* **AIM OF THE TASK**
Tally every line of the material that includes "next", then give the tally and nothing else.

━━━ MATERIAL FOR THIS EXERCISE

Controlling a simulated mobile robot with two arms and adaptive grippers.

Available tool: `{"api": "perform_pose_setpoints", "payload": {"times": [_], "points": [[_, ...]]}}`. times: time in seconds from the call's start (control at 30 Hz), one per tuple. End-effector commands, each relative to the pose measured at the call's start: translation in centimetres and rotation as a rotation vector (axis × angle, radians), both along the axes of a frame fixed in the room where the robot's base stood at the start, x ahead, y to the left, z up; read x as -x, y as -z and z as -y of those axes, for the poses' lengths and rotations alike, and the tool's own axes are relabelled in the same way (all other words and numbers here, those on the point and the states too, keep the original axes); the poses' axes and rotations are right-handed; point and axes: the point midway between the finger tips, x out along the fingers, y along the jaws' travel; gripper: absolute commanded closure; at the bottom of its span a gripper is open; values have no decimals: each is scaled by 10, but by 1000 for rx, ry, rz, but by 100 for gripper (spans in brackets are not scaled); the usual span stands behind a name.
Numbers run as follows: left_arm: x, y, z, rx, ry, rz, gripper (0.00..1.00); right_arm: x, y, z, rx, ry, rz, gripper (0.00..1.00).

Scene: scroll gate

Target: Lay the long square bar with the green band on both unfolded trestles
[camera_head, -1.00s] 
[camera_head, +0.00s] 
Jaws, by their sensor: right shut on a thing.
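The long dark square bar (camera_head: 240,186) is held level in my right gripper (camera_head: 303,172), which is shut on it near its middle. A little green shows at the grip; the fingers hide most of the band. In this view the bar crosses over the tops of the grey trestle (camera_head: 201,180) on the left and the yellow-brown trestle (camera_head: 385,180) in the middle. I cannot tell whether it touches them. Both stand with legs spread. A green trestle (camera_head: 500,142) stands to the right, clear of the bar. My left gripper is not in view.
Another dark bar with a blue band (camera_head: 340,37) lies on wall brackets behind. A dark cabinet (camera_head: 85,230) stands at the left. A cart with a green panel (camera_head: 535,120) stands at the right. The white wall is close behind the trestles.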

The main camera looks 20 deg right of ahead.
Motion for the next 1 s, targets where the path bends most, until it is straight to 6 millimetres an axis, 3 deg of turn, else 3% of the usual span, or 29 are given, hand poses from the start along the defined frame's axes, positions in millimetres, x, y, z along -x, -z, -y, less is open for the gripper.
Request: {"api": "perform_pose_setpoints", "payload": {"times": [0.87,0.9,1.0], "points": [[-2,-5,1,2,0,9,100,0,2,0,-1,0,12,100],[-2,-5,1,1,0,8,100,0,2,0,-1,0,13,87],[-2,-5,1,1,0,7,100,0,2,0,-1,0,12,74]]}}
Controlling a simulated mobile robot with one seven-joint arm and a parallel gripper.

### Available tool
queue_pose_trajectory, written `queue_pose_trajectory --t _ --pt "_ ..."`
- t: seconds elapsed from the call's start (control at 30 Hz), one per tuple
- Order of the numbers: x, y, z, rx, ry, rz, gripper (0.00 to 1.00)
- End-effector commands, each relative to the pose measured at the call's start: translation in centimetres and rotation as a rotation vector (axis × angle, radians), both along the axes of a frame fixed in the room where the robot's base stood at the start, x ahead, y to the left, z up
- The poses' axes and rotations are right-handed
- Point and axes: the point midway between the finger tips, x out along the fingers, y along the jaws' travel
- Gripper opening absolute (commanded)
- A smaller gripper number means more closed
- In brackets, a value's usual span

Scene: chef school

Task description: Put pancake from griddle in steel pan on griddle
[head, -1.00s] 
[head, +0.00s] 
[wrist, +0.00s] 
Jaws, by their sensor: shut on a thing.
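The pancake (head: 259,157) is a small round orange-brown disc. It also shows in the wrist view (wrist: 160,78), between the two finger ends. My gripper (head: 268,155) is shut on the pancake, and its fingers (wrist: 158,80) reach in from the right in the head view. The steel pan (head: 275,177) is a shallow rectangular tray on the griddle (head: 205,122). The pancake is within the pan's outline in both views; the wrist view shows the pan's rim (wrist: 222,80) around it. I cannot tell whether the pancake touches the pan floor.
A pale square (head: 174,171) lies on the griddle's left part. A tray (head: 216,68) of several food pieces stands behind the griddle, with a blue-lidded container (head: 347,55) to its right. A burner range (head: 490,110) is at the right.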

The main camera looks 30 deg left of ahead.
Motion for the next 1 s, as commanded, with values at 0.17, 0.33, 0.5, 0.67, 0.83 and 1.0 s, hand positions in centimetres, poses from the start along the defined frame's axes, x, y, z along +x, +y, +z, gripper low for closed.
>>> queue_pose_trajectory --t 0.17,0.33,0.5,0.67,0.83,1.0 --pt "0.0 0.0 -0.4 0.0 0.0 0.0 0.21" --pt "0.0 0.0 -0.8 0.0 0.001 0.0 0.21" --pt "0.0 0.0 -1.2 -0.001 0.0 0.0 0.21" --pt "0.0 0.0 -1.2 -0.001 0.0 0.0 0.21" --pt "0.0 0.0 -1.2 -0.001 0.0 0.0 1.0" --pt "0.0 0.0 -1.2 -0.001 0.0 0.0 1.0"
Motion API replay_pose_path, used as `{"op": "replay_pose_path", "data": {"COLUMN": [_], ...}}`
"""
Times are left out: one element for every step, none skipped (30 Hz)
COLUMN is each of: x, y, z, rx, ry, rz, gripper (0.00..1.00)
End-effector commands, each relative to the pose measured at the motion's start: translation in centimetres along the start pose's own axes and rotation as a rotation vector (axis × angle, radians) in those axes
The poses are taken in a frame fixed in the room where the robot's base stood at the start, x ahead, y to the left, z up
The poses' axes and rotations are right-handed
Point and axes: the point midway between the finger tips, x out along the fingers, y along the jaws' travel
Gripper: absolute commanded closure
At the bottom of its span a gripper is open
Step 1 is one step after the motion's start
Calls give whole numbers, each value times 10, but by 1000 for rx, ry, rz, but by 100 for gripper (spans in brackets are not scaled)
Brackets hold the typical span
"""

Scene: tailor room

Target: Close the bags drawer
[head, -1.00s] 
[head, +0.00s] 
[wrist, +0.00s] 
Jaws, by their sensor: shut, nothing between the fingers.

━━━━━━

* **RESPONSE**
2